Good girl, honour-roll lifer, Berkeley-bound, mildly neurotic, high strung twelfth grader Andrea Birch just wants a bit of privacy. Oh, and perhaps a bit more of a social life. Or just a life in general. But when your mom and dad are foster parents who can’t turn away a child, trying to carve out a little space for yourself while tending to the needs of everyone from twin toddlers to angst-ridden adolescents is nearly impossible. And then Joules Adams, daughter of internationally famous rock star Nigel Adams, jumps into Andrea’s car, setting off an improbable car chase and ending in detention.
For Andrea, it’s the last straw. Why is it that Joules, breaker of all rules, living a life of luxury, gets off so easy?
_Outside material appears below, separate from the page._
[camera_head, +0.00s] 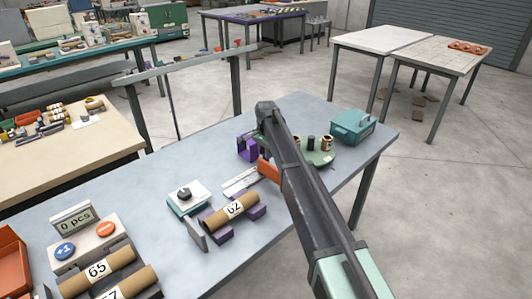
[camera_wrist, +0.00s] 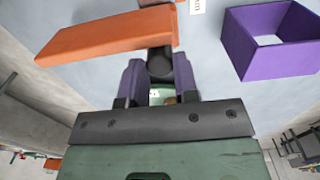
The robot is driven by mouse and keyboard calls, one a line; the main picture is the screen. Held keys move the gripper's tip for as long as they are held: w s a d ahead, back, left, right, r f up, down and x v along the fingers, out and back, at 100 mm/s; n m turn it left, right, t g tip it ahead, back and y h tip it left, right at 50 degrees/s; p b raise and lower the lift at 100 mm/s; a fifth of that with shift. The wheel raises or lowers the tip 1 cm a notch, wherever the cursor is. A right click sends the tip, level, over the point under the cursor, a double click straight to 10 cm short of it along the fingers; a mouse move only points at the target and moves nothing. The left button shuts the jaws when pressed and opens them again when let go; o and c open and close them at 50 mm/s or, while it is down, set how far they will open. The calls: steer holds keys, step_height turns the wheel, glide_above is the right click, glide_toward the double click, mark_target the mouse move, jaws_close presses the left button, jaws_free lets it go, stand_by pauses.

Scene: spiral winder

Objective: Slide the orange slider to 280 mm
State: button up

Why does she have everything, including a cool famous dad, and Andrea has nothing, not even her parents’ full attention?
In a modern, hip take on the classic Freaky Friday story, Tish Cohen delivers a fresh look at wishing your life was someone else’s.
So I’ve read a couple of Tish’s adult books and loved them, so it wasn’t a HUGE leap to think that’d I’d love her YA offerings, too. And I did. While Switch did have a message to it (the grass is always greener on the other side kinda deal) it was also a light, fun and intelligent read, something I’ve come to expect from Tish.
Who doesn’t, ever once in a while, wish that they had someone else’s life? You know, a celebrity, favorite author, popular girl or guy that you know. Someone who just seems to have a better, easier, cooler life than yours. When I was in junior school it was Debbie Gibson. (and did I ever just age myself). In high school I thought that the popular girls had it soooo easy. I had that weird combination of hate and admiration for them. Just like Andrea had for Joules. And that’s why I think that pretty much anyone who reads Switch will be able to identify with Andrea. That whole “I hate you but I wanna be you” thing that I think most teens (and let’s face it, most adults) deal with from time to time.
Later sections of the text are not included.